「アホウドリを追った日本人・一攫千金の夢と南洋進出」平岡昭利著

尖閣諸島や鳥島、南鳥島、南大東島等の太平洋の島々に日本人の暮らした痕跡があるというのが不思議だった。漁業が目的と聞いても、あんな断崖絶壁で船着き場さえないところでと釈然としなかったが、この本を読んで長年の疑問が払拭された。

アホウドリから羽毛とり、横浜や神戸の商人を通じて欧州諸国に高値で売り、巨万の富を得た人がいたのだった。アホウドリの捕獲方法は撲殺(棍棒で殴り殺す)。
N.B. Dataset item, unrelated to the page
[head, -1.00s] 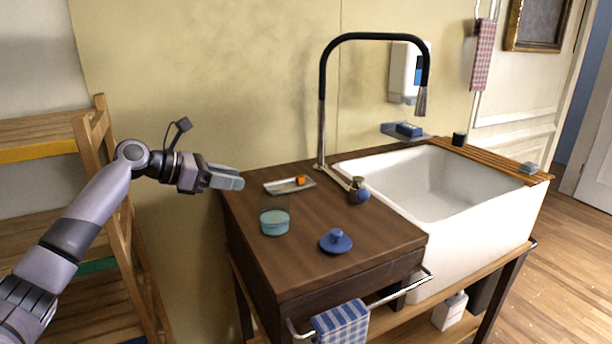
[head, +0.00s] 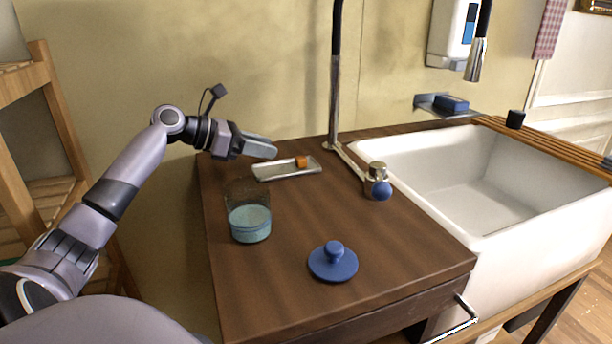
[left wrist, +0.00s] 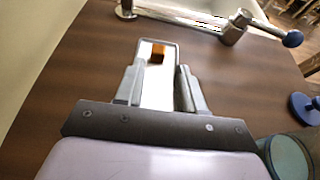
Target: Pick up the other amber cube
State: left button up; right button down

例えば鳥島などは島を埋め尽くすほど生息していたらしいが略奪的な捕獲をするので数年で激減してしまう。そこで新たな無人島(アホウドリの生息地)を探したようだ。「バード・ラッシュ」に駆り立てられたことが、日本の海洋進出の引き金になった。

明治期、日本はアホウドリを含め鳥類の輸出大国で、国内の様々な鳥類も捕獲され、羽毛やはく製として輸出された。柳田国男は、武蔵野の森から小鳥たちがいなくなり、鳥の声が聞こえなくなったと書いているぐらいだ。

鳥資源が枯渇し羽毛やはく製が取れなくなった次は、鳥糞石すなわちグアノ鉱石(リン鉱石)に気づき、肥料やマッチ、火薬の原材料の採取へと変化する。行為の主体者もリン鉱石の採取の場合には、重機や汽船等を持つ商業資本にとってかわった。やがて軍需物資であるリン鉱石を求めて国家による武力進出を誘引することになった。

そういえば、戦時中でもワインの増産が求められたと聞いたことがある。ワインの醸造で得られる酒石酸(酒石酸カリウムナトリウム=ロッシェル塩)が、イヤホンやマイクなどの圧電素子として利用できたからだ。当時、通信機や聴音機の原材料として不可欠な軍需物資だった。

学問的には歴史地理学の本だけど、目から鱗のような本だった。